In Tangerine, the camera follows our protagonist, whose strutting down the street is accentuated by speeding drone shots, creating a fast-paced cinematic verve. But in The Florida Project, the camera is often times locked and set. Gorgeous wide shots and slow-moving pans layer the movie, immersing the audience in this poverty-stricken tropical environment. We absorb the sumptuous yellow of the sun and the vibrant purple of the pauper’s palace our characters call home.
There is no real plot, only a series of vignettes and changing relationships. Such structureless storytelling is difficult to pull off but Baker nails it. I doubt everyone will be suited to this slice-of-life style, but in my mind there was not a wasted scene. The movie glides by and feels realistic in ways that are truly rare today. The motels, shops and attractions of Kissimmee’s lower class feel like a living, breathing ecosystem, constantly swapping in new arrivals while others do their laundry or hang things to dry on the railing outside their room.
Still, despite all the beauty and fun to be had, the harsher reality of these kids’ lives is ever-present. The threat of their unsupervised antics and obliviousness to the adult world had me constantly alternating between laughing and holding my breath out of fear. Fights break out outside Moonee’s room, suspected pedophiles are run off the lot and Moonee’s mother Halley (Bria Vinaite) struggles to pay rent.

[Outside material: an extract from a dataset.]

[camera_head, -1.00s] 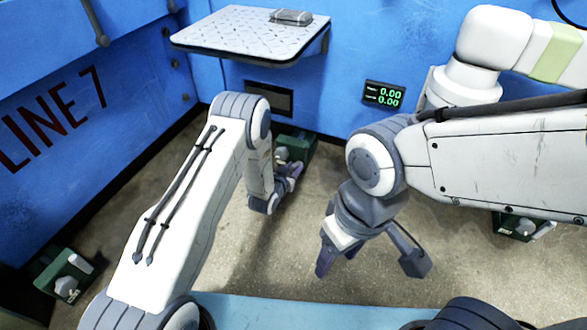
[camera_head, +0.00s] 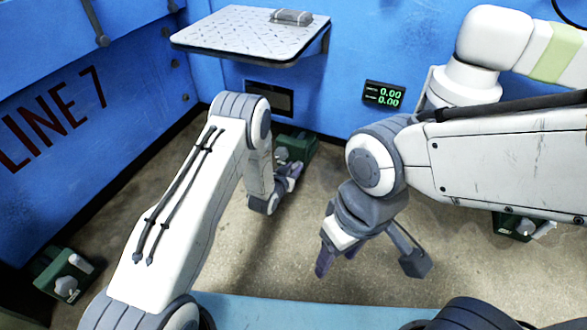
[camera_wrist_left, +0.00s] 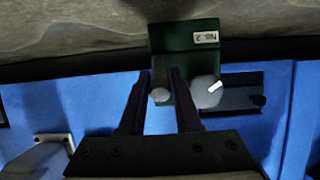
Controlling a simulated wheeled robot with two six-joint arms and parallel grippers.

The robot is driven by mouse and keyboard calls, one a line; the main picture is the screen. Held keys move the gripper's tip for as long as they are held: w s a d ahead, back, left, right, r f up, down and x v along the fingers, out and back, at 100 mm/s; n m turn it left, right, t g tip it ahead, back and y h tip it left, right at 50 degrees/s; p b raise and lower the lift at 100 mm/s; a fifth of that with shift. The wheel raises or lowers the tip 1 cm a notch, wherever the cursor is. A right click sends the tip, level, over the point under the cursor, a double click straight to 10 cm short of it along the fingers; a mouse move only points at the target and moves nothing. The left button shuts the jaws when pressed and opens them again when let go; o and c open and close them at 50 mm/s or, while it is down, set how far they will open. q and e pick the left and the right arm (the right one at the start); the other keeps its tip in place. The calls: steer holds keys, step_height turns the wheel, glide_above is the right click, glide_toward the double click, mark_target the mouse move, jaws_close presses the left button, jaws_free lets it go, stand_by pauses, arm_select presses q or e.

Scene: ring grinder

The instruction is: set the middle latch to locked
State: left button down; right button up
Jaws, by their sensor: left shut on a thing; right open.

Young, trashy, head-strong and vindictive, Halley’s most redeeming quality is her undeniable love for her daughter, even if she does let her run wild in way that would cause my own mom to have a heart attack. She spends her days avoiding security while she hocks cheap perfume outside hotels. At night, she takes selfies with Moonee until her daughter inevitably falls asleep.
Then there’s Bobby, the stern but caring manager, played by Willem Dafoe. Bobby’s been around, seen every manner of people pass through his motel – enough to know that Halley isn’t good news. Still, he gives her breaks when rents due and is a constant presence throughout the film.
All of the performances are done with organic love and energy; even with Dafoe, the film’s most recognizable face, I only saw the characters, never the actors.
Ultimately, The Florida Project culminates in a simultaneously heartbreaking and nail-biting climax that somehow manages to be both a homage and a middle finger to Francois Truffaut’s The 400 Blows. It’s a must-see film from one of the best working directors today.